- **Problem to work on**
Check every line below for the string "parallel", and copy the lines that contain it.

- **Extracted records**
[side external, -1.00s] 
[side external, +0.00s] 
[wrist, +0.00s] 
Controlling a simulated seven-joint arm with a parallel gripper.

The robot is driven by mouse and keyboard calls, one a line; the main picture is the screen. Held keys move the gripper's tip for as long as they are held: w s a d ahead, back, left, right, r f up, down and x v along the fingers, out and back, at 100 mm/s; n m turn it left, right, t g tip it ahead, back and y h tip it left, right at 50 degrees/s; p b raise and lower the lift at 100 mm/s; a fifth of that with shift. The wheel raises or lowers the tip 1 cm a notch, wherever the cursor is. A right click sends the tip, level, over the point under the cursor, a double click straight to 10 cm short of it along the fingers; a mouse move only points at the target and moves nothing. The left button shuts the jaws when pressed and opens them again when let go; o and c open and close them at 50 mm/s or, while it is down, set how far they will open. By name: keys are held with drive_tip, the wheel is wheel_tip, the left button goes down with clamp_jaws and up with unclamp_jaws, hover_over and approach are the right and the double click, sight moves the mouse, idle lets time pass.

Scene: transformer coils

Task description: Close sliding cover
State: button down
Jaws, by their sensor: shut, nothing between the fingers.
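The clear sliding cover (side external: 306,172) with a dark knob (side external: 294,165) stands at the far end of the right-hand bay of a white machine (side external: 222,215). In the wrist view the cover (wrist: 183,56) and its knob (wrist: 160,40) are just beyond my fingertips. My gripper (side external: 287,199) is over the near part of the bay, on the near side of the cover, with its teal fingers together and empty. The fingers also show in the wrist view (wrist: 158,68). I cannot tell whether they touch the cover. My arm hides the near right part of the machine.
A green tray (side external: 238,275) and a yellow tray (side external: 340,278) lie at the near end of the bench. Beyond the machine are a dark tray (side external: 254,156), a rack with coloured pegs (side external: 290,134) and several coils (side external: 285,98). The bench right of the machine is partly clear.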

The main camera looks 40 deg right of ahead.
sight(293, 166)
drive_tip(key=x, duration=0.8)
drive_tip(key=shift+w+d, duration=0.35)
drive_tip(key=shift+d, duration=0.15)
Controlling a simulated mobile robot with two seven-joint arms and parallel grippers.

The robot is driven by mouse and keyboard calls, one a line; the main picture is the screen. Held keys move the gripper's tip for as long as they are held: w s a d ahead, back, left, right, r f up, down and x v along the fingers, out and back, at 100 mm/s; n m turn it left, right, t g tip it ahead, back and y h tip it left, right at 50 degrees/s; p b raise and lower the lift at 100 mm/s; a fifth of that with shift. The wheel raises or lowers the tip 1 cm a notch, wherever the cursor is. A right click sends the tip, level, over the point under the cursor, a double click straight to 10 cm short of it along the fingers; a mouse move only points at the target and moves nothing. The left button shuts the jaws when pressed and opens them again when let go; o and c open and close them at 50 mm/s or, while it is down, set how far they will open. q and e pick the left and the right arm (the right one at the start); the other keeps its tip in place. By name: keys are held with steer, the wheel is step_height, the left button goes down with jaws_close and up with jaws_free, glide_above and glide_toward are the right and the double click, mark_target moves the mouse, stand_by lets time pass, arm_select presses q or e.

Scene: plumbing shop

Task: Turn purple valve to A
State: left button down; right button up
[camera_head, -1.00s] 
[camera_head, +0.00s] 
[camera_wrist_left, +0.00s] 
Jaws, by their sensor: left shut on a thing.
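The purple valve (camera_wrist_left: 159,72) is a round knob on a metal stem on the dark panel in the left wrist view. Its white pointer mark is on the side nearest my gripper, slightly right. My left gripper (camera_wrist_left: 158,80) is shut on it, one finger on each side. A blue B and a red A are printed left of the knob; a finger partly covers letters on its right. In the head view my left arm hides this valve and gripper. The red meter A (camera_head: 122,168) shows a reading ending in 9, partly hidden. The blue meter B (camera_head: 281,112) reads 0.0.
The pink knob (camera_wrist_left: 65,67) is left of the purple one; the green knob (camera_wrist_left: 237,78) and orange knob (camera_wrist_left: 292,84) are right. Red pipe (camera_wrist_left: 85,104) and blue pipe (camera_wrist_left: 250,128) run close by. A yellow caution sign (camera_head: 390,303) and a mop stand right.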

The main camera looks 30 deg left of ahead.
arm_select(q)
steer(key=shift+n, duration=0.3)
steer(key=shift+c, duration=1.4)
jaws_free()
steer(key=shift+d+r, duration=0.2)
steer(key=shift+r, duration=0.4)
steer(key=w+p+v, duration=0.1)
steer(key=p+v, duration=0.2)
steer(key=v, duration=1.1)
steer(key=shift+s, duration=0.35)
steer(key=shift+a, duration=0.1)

- **Full answer**
Controlling a simulated seven-joint arm with a parallel gripper.
Controlling a simulated mobile robot with two seven-joint arms and parallel grippers.

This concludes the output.